FOTOS DIGITAIS
Recordar é viver, mas fazer backup é preciso
ITAMAR MELO
Você já parou para refletir sobre a vida útil das suas fotografias digitais? Smartphones e câmeras modernas desencadearam uma revolução comportamental, permitindo que se fotografe muito. O tempo todo. O que autores de tantos cliques estão descobrindo é que tamanha tecnologia não é sinônimo de segurança. DVDs mofam, CDs arranham, pen drives são perdidos. Temendo o pior, há quem recorra às velhas imagens em papel.
Na primeira noite em que recebeu permissão dos pais para ir a uma balada com amigas, aos 15 anos, Paola Mlanarczyki registrou na sua câmera digital cada detalhe da autonomia recém-conquistada. Foram dezenas de cliques, iniciados ainda em casa, enquanto se produzia com maquiagem e salto alto, e depois no pub onde a festa ocorreu, quando se divertia embalada pela música.
Passados sete anos, resta à universitária de São Leopoldo a alternativa de garimpar na memória quando deseja resgatar qualquer imagem daquela noite especial. As fotografias não sobreviveram. Sumiram, junto com todas as outras dos seus anos de Ensino Médio. Estavam em computadores que pifaram.
– É uma lacuna de três anos da minha vida – lamenta Paola.
Essa experiência é hoje uma amargura coletiva. Em menos de uma década, câmeras digitais e smartphones desencadearam uma revolução comportamental. Nunca se fotografou tanto. São dezenas de fotos em um dia qualquer, centenas em um fim de semana na praia, milhares durante uma viagem de férias.
O que os autores de tantos cliques estão descobrindo é que tanto passado pode não ter nenhum futuro. Discos rígidos queimados, DVDs com mofo, pen drives perdidos e tablets furtados estão apagando para sempre os registros de uma geração. Para quem não mantinha cópias, sobrevivem as velhas fotos da infância, fixadas por cantoneiras em um álbum legado pelos pais.

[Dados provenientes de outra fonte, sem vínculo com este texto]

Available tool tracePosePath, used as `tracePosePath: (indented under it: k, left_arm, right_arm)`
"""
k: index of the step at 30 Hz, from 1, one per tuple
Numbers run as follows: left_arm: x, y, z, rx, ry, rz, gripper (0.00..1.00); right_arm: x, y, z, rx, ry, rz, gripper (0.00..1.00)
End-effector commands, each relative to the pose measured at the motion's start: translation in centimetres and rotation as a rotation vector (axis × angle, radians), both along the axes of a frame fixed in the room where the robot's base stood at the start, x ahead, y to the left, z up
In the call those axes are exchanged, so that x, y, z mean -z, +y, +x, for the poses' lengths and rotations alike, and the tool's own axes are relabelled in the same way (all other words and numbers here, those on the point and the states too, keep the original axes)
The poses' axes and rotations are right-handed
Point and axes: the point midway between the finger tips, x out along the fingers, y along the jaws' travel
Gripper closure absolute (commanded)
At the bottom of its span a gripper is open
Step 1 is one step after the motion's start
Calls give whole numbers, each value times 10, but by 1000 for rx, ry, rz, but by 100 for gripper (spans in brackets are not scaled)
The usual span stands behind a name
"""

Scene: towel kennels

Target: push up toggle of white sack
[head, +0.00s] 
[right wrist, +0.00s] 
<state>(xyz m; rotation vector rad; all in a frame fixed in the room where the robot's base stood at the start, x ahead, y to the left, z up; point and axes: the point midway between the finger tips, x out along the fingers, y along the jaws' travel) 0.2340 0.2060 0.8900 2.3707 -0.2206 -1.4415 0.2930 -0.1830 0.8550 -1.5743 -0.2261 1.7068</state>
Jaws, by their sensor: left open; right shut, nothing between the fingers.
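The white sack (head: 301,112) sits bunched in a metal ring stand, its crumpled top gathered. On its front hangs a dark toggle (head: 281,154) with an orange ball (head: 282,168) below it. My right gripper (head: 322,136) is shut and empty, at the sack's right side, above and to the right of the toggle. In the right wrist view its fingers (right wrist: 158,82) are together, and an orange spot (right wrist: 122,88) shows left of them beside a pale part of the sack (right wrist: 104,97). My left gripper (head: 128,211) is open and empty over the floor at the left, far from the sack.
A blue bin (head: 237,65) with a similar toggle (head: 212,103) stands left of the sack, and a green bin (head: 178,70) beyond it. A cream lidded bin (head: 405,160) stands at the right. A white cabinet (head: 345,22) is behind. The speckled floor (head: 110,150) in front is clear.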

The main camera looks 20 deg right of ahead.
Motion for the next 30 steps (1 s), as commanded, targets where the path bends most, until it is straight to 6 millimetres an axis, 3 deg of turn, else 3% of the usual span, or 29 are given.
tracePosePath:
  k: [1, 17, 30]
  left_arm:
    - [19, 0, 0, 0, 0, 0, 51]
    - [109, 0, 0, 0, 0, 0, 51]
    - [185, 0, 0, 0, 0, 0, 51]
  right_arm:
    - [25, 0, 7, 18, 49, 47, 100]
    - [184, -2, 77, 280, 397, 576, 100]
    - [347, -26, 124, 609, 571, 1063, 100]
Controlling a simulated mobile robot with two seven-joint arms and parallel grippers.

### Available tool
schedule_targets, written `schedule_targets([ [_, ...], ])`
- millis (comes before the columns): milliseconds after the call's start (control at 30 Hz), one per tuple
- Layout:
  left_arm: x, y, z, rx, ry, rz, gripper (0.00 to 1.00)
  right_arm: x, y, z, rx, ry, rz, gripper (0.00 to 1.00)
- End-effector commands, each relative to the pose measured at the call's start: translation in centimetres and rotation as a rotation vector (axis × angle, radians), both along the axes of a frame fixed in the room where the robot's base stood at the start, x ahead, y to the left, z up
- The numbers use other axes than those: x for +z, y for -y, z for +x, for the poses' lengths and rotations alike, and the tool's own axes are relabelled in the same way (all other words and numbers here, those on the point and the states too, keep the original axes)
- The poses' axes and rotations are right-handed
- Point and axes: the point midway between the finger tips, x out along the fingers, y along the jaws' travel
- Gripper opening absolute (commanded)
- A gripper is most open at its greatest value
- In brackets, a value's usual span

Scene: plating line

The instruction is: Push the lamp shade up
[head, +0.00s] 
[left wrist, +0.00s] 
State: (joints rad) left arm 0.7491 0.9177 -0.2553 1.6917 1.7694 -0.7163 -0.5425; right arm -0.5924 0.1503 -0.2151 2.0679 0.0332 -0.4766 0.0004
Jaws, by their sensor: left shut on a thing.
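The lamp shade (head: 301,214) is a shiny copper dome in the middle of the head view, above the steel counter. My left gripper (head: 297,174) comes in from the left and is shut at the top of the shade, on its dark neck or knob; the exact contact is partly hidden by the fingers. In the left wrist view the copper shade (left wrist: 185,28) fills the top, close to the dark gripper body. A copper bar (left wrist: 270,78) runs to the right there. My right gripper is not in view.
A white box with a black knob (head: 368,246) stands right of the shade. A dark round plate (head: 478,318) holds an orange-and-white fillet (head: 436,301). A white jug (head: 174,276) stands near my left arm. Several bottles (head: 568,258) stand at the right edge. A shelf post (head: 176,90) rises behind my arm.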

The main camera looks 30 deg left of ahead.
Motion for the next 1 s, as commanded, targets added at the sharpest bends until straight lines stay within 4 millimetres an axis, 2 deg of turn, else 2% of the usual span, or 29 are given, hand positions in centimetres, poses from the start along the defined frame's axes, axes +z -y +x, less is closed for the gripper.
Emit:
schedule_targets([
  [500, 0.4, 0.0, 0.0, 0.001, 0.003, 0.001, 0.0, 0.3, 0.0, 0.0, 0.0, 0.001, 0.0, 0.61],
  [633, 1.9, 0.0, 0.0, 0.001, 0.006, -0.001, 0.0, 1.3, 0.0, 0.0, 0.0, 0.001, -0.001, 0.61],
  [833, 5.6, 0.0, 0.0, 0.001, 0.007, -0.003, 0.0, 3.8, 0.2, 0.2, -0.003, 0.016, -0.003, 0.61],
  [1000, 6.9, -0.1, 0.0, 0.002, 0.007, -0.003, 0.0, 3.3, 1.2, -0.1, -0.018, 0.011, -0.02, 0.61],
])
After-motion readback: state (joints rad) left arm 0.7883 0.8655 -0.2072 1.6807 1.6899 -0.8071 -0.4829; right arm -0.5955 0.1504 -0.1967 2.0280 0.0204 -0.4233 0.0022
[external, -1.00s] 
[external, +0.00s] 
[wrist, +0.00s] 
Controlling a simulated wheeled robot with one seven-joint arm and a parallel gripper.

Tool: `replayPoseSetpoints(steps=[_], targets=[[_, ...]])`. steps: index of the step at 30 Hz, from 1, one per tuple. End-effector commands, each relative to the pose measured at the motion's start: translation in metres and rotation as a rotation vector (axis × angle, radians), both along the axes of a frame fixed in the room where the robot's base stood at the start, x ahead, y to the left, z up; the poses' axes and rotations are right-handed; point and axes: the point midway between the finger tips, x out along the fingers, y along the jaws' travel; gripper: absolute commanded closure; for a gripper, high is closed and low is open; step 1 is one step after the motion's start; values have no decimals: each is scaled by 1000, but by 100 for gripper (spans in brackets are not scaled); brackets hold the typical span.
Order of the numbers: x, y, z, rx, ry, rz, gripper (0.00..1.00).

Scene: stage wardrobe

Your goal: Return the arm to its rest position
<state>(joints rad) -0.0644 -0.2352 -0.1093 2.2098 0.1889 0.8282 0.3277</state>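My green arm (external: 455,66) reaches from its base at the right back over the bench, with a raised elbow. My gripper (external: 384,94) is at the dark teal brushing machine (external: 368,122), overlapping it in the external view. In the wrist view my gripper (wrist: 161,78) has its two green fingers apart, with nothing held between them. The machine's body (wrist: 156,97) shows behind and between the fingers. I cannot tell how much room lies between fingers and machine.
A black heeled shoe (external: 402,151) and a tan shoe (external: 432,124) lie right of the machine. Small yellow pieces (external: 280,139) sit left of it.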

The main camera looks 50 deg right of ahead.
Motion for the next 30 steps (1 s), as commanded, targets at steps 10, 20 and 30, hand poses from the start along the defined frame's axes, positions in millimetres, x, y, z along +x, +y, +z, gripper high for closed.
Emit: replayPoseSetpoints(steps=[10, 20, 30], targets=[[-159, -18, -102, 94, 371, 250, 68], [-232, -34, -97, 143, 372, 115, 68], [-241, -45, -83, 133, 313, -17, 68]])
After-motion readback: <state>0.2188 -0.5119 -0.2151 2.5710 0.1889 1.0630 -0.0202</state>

É um drama que atinge até os profissionais. Um fotógrafo de Porto Alegre que pede para não ser identificado perdeu 100 gigabytes em imagens de clientes, muitas delas por entregar, por causa de um problema em seu HD externo. Ficou com um prejuízo de R$ 40 mil.
– Tive problemas psicológicos sérios – revela o fotógrafo.
Desde então, o profissional adota um método que inclui salvar as fotos em cinco lugares diferentes. São mil DVDs consumidos a cada ano. Precauções dessa ordem, no entanto, não estão disseminadas entre os usuários comuns. A universitária de Esteio Marina Martins, 20 anos, dispõe de mais fotos da infância, conservadas pela mãe em papel, do que da adolescência, evaporadas em percalços com CDs e pen drives. Apesar do dissabor, continua a manter os arquivos em um único lugar:
– Espero não ter problemas de novo, porque tenho no computador todo o crescimento do meu filho, semana a semana.
Com a ideia de se resguardar desse perigo, a química de Canoas Poliana Leotte, 34 anos, adquiriu há alguns dias um HD externo, para onde copiou milhares de fotos que estavam espalhadas por desktops, notebooks, CDs, DVDs e cartões de memória. A sensação foi de alívio.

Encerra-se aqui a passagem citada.